Written problem
Set down each record below precisely, skipping the pictures.

Supplied entries
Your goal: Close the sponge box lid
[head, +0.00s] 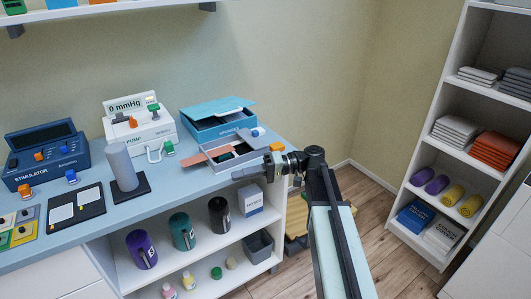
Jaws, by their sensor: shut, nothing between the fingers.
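A blue box (215,128) with a teal lid (217,107) stands at the back right of the blue counter; its lid looks tilted, raised above the box. No label shows which one is the sponge box. My gripper (240,174) is shut and empty at the counter's front right edge, just in front of the shallow box and apart from the teal lid. The inside of the blue box is mostly hidden.
A white pump unit (138,124) stands left of the boxes, with a grey cylinder on a dark base (121,166) before it. A small white-and-blue item (258,132) lies right of the boxes. A tall shelf (450,110) is at the right.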

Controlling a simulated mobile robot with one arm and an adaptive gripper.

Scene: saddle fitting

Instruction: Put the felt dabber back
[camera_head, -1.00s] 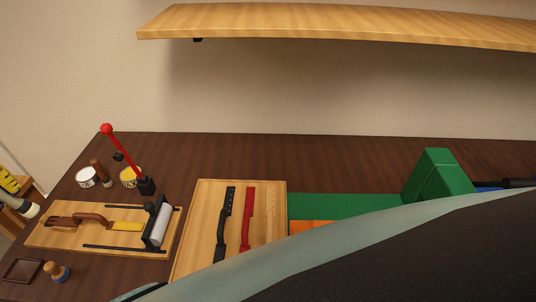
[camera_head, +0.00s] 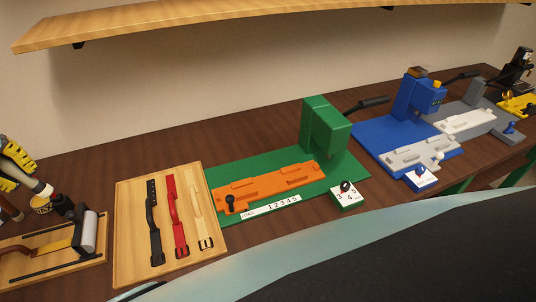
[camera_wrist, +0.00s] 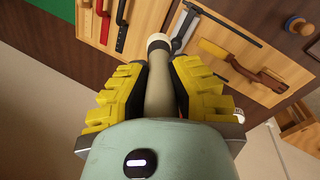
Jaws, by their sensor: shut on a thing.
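My gripper (camera_wrist: 158,92), with yellow ribbed pads, is shut on a grey-brown handle with a pale tip (camera_wrist: 158,42). This looks like the felt dabber. In the head view, my gripper (camera_head: 16,162) is at the left edge, and the pale tip (camera_head: 44,190) of the held dabber points down and right. It is above the table, near a yellow-labelled jar (camera_head: 41,204). The jar partly hides behind the dabber and nearby tools. I cannot tell whether the tip touches anything.
A wooden board with a roller (camera_head: 88,235) stands at lower left. Beside it is a tray (camera_head: 130,205) with black, red and pale straps. A green press (camera_head: 325,130) and a blue press (camera_head: 410,105) stand further right. A wooden shelf (camera_head: 240,18) hangs above.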

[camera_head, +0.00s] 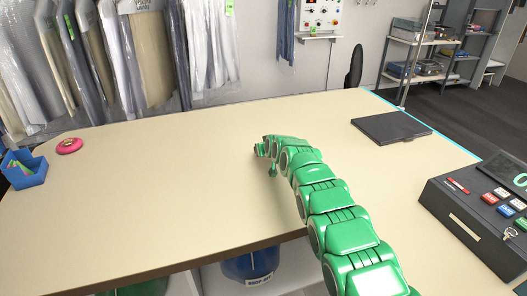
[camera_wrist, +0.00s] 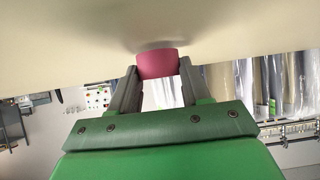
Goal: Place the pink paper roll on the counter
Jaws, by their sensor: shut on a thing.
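My gripper (camera_wrist: 158,76) is shut on the pink paper roll (camera_wrist: 157,64), whose end sticks out between the two fingertips in the wrist view. The beige counter (camera_wrist: 90,35) fills the top of that view, right by the roll. A soft shadow lies on the counter beside the roll; I cannot tell whether the two touch. In the head view my gripper (camera_head: 262,150) is low over the middle of the counter (camera_head: 190,190), and the roll is hidden there by the gripper and arm.
A pink-red round object (camera_head: 70,146) and a blue box (camera_head: 23,168) with small coloured items are at the counter's left. A dark flat folder (camera_head: 391,127) lies back right. A cash register (camera_head: 480,215) stands front right. The counter around my gripper is clear. Bagged garments (camera_head: 150,50) hang behind.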

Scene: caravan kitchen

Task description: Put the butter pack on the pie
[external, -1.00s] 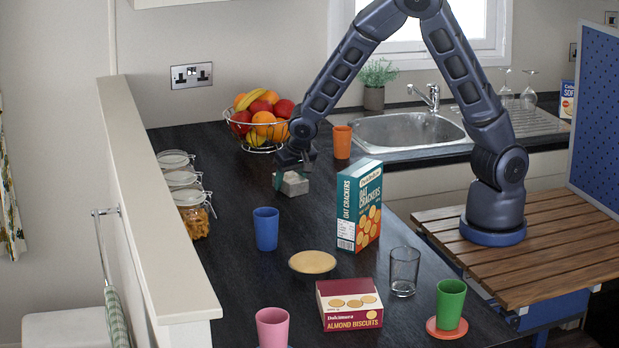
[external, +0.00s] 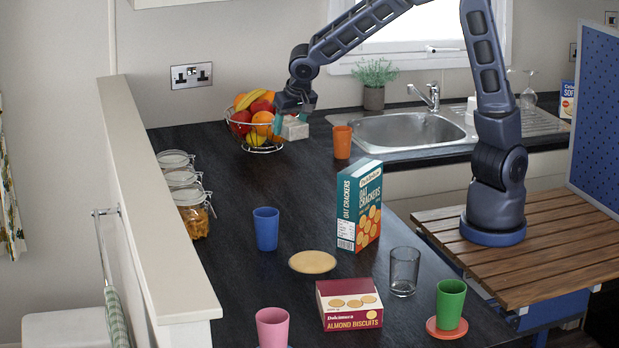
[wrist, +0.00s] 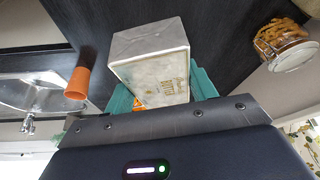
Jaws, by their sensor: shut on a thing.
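My gripper (external: 293,122) is shut on the butter pack (external: 295,130), a small pale silvery block. It holds the pack beside the right side of the fruit bowl, at about the height of the fruit. In the wrist view the butter pack (wrist: 152,62) sits between the teal fingers of my gripper (wrist: 160,92), with faint lettering on its face. The pie (external: 312,262) is a flat round golden disc on the dark worktop, well in front of my gripper. The pie cannot be made out in the wrist view.
The wire fruit bowl (external: 255,132) is right beside my gripper. An orange cup (external: 342,142) stands to its right. The tall cracker box (external: 359,205), a blue cup (external: 266,229) and an almond biscuit box (external: 349,304) stand around the pie. Glass jars (external: 190,213) line the left ledge.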

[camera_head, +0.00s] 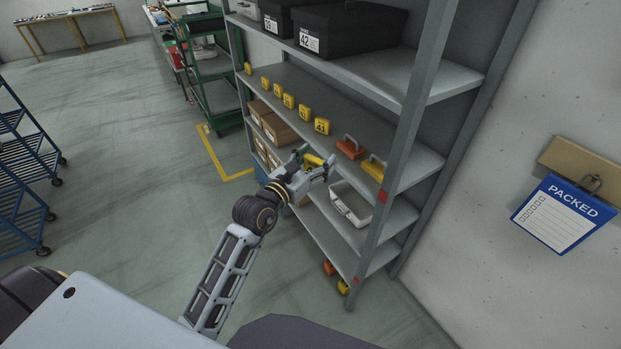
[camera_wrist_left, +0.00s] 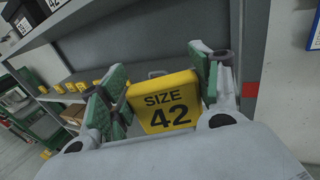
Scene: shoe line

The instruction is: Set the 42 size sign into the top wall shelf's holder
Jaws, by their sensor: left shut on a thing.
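The yellow sign marked SIZE 42 (camera_wrist_left: 163,103) is between the green-padded fingers of my left gripper (camera_wrist_left: 158,88) in the left wrist view. In the head view, my left gripper (camera_head: 316,165) is at the front of the grey rack (camera_head: 423,165), and only a bit of the yellow sign (camera_head: 311,160) shows between its fingers. The gripper is shut on the sign, which faces the wrist camera and leans slightly. I cannot make out a wall shelf's holder in either view. My right gripper is not in view.
Several yellow number signs (camera_head: 321,127) stand along a rack shelf. An orange tool (camera_head: 351,147) and a yellow one (camera_head: 374,169) lie right of them. Black shoe boxes (camera_head: 350,30) sit above. A blue PACKED board (camera_head: 558,214) hangs on the right wall. A rack post (camera_head: 402,150) stands right of the gripper.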

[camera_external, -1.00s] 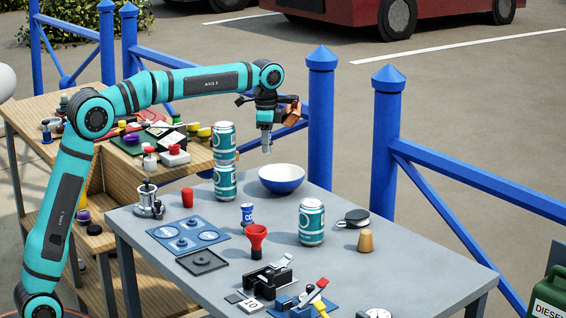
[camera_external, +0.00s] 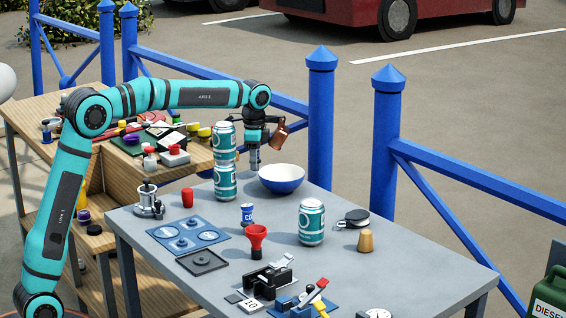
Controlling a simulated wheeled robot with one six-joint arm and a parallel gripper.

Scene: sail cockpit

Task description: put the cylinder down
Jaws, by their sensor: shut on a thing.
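My gripper (camera_external: 254,146) points down at the far side of the grey table, behind the stacked cans and left of the bowl. It is shut on a slim grey cylinder (camera_external: 254,160), which hangs upright below it. The cylinder is small here and partly merges with the fingers. Its lower end shows near the bowl's left rim; I cannot tell whether it touches the table.
Two stacked teal cans (camera_external: 225,163) stand close left of the gripper, and a blue-and-white bowl (camera_external: 282,182) close right. Another teal can (camera_external: 311,222), a red funnel (camera_external: 257,240) and a blue plate (camera_external: 188,236) stand nearer. The grey table (camera_external: 405,268) has bare room at right.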

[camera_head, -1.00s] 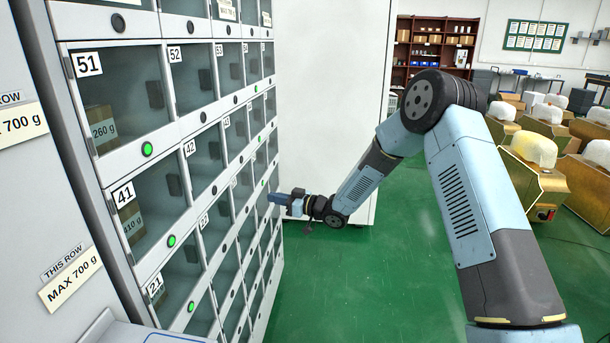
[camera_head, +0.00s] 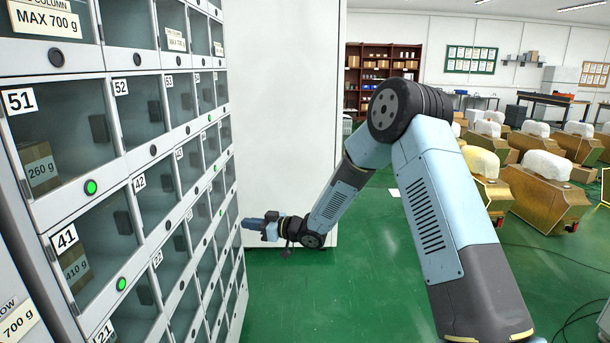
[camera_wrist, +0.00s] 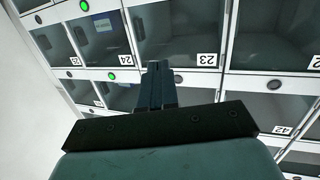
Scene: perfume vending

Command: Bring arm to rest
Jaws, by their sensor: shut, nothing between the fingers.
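My arm reaches out over the green floor, bent at its large dark joint. My gripper (camera_head: 250,223) points left toward the locker cabinet (camera_head: 133,171), in front of its lower rows. In the wrist view my gripper (camera_wrist: 156,72) is shut and empty, its fingers together. Behind the fingers are compartment doors numbered 24 (camera_wrist: 109,50) and 23 (camera_wrist: 180,36). I cannot tell exactly how far the fingertips are from the doors.
Boxes marked 260 g (camera_head: 39,165) and 410 g (camera_head: 75,264) sit behind doors 51 and 41. A tall white panel (camera_head: 285,110) stands behind my gripper. Wooden crates with white tops (camera_head: 545,166) stand at the right. The green floor (camera_head: 400,290) around my arm is open.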

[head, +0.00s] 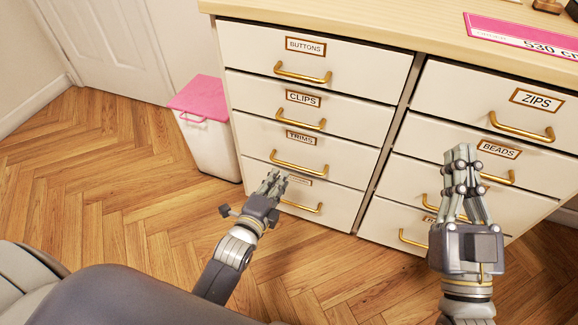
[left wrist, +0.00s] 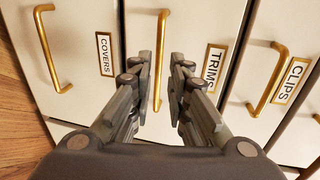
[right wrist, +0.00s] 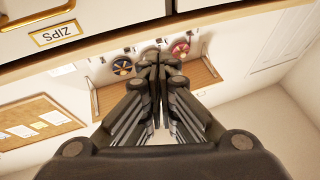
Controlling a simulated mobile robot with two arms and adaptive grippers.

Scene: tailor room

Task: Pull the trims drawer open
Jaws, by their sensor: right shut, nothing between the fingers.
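The trims drawer (head: 290,150) is the third drawer down in the left column, and its front looks flush with the others. Its brass handle (head: 299,165) lies below the TRIMS label (head: 301,137). My left gripper (head: 275,178) is close to the handle's left end. In the left wrist view the trims handle (left wrist: 158,88) shows in the gap between the open fingers of my left gripper (left wrist: 161,62); whether it sits within the fingertips or just beyond them I cannot tell. My right gripper (head: 462,154) is shut and empty, raised in front of the right column.
The buttons drawer (head: 350,62) and clips drawer (head: 355,114) are above, and the covers drawer (left wrist: 85,75) is below. Zips (head: 480,98) and beads (head: 430,150) drawers stand right. A white bin with a pink lid (head: 203,94) is beside the cabinet. The wooden floor (head: 110,190) is clear.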

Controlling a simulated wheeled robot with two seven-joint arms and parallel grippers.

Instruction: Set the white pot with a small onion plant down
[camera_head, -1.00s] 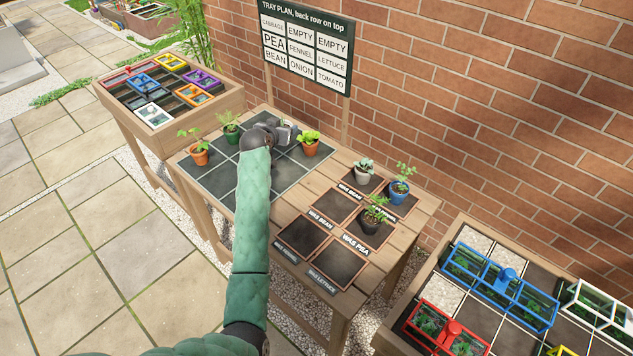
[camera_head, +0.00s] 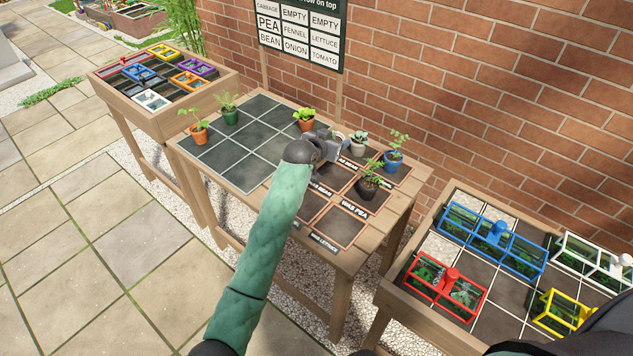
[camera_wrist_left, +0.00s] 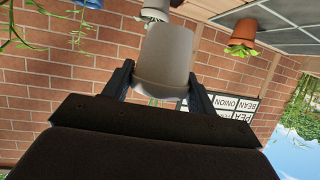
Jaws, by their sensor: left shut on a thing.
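My left gripper (camera_head: 334,142) is shut on a white pot (camera_wrist_left: 165,58), which sits between its two fingers in the left wrist view. That view is upside down, with the pot's rim towards the bottom of the picture. The plant in it is hidden or too small to make out. In the head view the gripper hides most of the pot. It is over the table between the dark gridded tray (camera_head: 226,150) and a second pale pot with a grey-green plant (camera_head: 358,148). I cannot tell whether the held pot touches anything. My right gripper is not in view.
A blue pot (camera_head: 393,166) and a black pot (camera_head: 367,188) stand close by on the right. Orange (camera_head: 199,134) and green (camera_head: 231,115) pots stand at the tray's back left; another orange pot (camera_head: 306,125) stands behind my gripper.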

Response
Your goal: Close the sponge box lid
[head, +0.00s] 
Jaws, by their sensor: shut, nothing between the fingers.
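A blue box (215,128) with a teal lid (217,107) stands at the back right of the blue counter; its lid looks tilted, raised above the box. No label shows which one is the sponge box. My gripper (240,174) is shut and empty at the counter's front right edge, just in front of the shallow box and apart from the teal lid. The inside of the blue box is mostly hidden.
A white pump unit (138,124) stands left of the boxes, with a grey cylinder on a dark base (121,166) before it. A small white-and-blue item (258,132) lies right of the boxes. A tall shelf (450,110) is at the right.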

Controlling a simulated mobile robot with one arm and an adaptive gripper.

Scene: saddle fitting

Instruction: Put the felt dabber back
[camera_head, -1.00s] 
[camera_head, +0.00s] 
[camera_wrist, +0.00s] 
Jaws, by their sensor: shut on a thing.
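My gripper (camera_wrist: 158,92), with yellow ribbed pads, is shut on a grey-brown handle with a pale tip (camera_wrist: 158,42). This looks like the felt dabber. In the head view, my gripper (camera_head: 16,162) is at the left edge, and the pale tip (camera_head: 44,190) of the held dabber points down and right. It is above the table, near a yellow-labelled jar (camera_head: 41,204). The jar partly hides behind the dabber and nearby tools. I cannot tell whether the tip touches anything.
A wooden board with a roller (camera_head: 88,235) stands at lower left. Beside it is a tray (camera_head: 130,205) with black, red and pale straps. A green press (camera_head: 325,130) and a blue press (camera_head: 410,105) stand further right. A wooden shelf (camera_head: 240,18) hangs above.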

[camera_head, +0.00s] 
[camera_wrist, +0.00s] 
Goal: Place the pink paper roll on the counter
Jaws, by their sensor: shut on a thing.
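My gripper (camera_wrist: 158,76) is shut on the pink paper roll (camera_wrist: 157,64), whose end sticks out between the two fingertips in the wrist view. The beige counter (camera_wrist: 90,35) fills the top of that view, right by the roll. A soft shadow lies on the counter beside the roll; I cannot tell whether the two touch. In the head view my gripper (camera_head: 262,150) is low over the middle of the counter (camera_head: 190,190), and the roll is hidden there by the gripper and arm.
A pink-red round object (camera_head: 70,146) and a blue box (camera_head: 23,168) with small coloured items are at the counter's left. A dark flat folder (camera_head: 391,127) lies back right. A cash register (camera_head: 480,215) stands front right. The counter around my gripper is clear. Bagged garments (camera_head: 150,50) hang behind.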

Scene: caravan kitchen

Task description: Put the butter pack on the pie
[external, -1.00s] 
[external, +0.00s] 
[wrist, +0.00s] 
Jaws, by their sensor: shut on a thing.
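My gripper (external: 293,122) is shut on the butter pack (external: 295,130), a small pale silvery block. It holds the pack beside the right side of the fruit bowl, at about the height of the fruit. In the wrist view the butter pack (wrist: 152,62) sits between the teal fingers of my gripper (wrist: 160,92), with faint lettering on its face. The pie (external: 312,262) is a flat round golden disc on the dark worktop, well in front of my gripper. The pie cannot be made out in the wrist view.
The wire fruit bowl (external: 255,132) is right beside my gripper. An orange cup (external: 342,142) stands to its right. The tall cracker box (external: 359,205), a blue cup (external: 266,229) and an almond biscuit box (external: 349,304) stand around the pie. Glass jars (external: 190,213) line the left ledge.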

[camera_head, +0.00s] 
[camera_wrist_left, +0.00s] 
Scene: shoe line

The instruction is: Set the 42 size sign into the top wall shelf's holder
Jaws, by their sensor: left shut on a thing.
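The yellow sign marked SIZE 42 (camera_wrist_left: 163,103) is between the green-padded fingers of my left gripper (camera_wrist_left: 158,88) in the left wrist view. In the head view, my left gripper (camera_head: 316,165) is at the front of the grey rack (camera_head: 423,165), and only a bit of the yellow sign (camera_head: 311,160) shows between its fingers. The gripper is shut on the sign, which faces the wrist camera and leans slightly. I cannot make out a wall shelf's holder in either view. My right gripper is not in view.
Several yellow number signs (camera_head: 321,127) stand along a rack shelf. An orange tool (camera_head: 351,147) and a yellow one (camera_head: 374,169) lie right of them. Black shoe boxes (camera_head: 350,30) sit above. A blue PACKED board (camera_head: 558,214) hangs on the right wall. A rack post (camera_head: 402,150) stands right of the gripper.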

[camera_external, -1.00s] 
[camera_external, +0.00s] 
Controlling a simulated wheeled robot with one six-joint arm and a parallel gripper.

Scene: sail cockpit

Task description: put the cylinder down
Jaws, by their sensor: shut on a thing.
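My gripper (camera_external: 254,146) points down at the far side of the grey table, behind the stacked cans and left of the bowl. It is shut on a slim grey cylinder (camera_external: 254,160), which hangs upright below it. The cylinder is small here and partly merges with the fingers. Its lower end shows near the bowl's left rim; I cannot tell whether it touches the table.
Two stacked teal cans (camera_external: 225,163) stand close left of the gripper, and a blue-and-white bowl (camera_external: 282,182) close right. Another teal can (camera_external: 311,222), a red funnel (camera_external: 257,240) and a blue plate (camera_external: 188,236) stand nearer. The grey table (camera_external: 405,268) has bare room at right.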

[camera_head, -1.00s] 
[camera_head, +0.00s] 
[camera_wrist, +0.00s] 
Scene: perfume vending

Command: Bring arm to rest
Jaws, by their sensor: shut, nothing between the fingers.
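My arm reaches out over the green floor, bent at its large dark joint. My gripper (camera_head: 250,223) points left toward the locker cabinet (camera_head: 133,171), in front of its lower rows. In the wrist view my gripper (camera_wrist: 156,72) is shut and empty, its fingers together. Behind the fingers are compartment doors numbered 24 (camera_wrist: 109,50) and 23 (camera_wrist: 180,36). I cannot tell exactly how far the fingertips are from the doors.
Boxes marked 260 g (camera_head: 39,165) and 410 g (camera_head: 75,264) sit behind doors 51 and 41. A tall white panel (camera_head: 285,110) stands behind my gripper. Wooden crates with white tops (camera_head: 545,166) stand at the right. The green floor (camera_head: 400,290) around my arm is open.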

[head, +0.00s] 
[left wrist, +0.00s] 
[right wrist, +0.00s] 
Controlling a simulated mobile robot with two arms and adaptive grippers.

Scene: tailor room

Task: Pull the trims drawer open
Jaws, by their sensor: right shut, nothing between the fingers.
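The trims drawer (head: 290,150) is the third drawer down in the left column, and its front looks flush with the others. Its brass handle (head: 299,165) lies below the TRIMS label (head: 301,137). My left gripper (head: 275,178) is close to the handle's left end. In the left wrist view the trims handle (left wrist: 158,88) shows in the gap between the open fingers of my left gripper (left wrist: 161,62); whether it sits within the fingertips or just beyond them I cannot tell. My right gripper (head: 462,154) is shut and empty, raised in front of the right column.
The buttons drawer (head: 350,62) and clips drawer (head: 355,114) are above, and the covers drawer (left wrist: 85,75) is below. Zips (head: 480,98) and beads (head: 430,150) drawers stand right. A white bin with a pink lid (head: 203,94) is beside the cabinet. The wooden floor (head: 110,190) is clear.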

Controlling a simulated wheeled robot with two seven-joint arms and parallel grippers.

Instruction: Set the white pot with a small onion plant down
[camera_head, -1.00s] 
[camera_head, +0.00s] 
[camera_wrist_left, +0.00s] 
Jaws, by their sensor: left shut on a thing.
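My left gripper (camera_head: 334,142) is shut on a white pot (camera_wrist_left: 165,58), which sits between its two fingers in the left wrist view. That view is upside down, with the pot's rim towards the bottom of the picture. The plant in it is hidden or too small to make out. In the head view the gripper hides most of the pot. It is over the table between the dark gridded tray (camera_head: 226,150) and a second pale pot with a grey-green plant (camera_head: 358,148). I cannot tell whether the held pot touches anything. My right gripper is not in view.
A blue pot (camera_head: 393,166) and a black pot (camera_head: 367,188) stand close by on the right. Orange (camera_head: 199,134) and green (camera_head: 231,115) pots stand at the tray's back left; another orange pot (camera_head: 306,125) stands behind my gripper.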

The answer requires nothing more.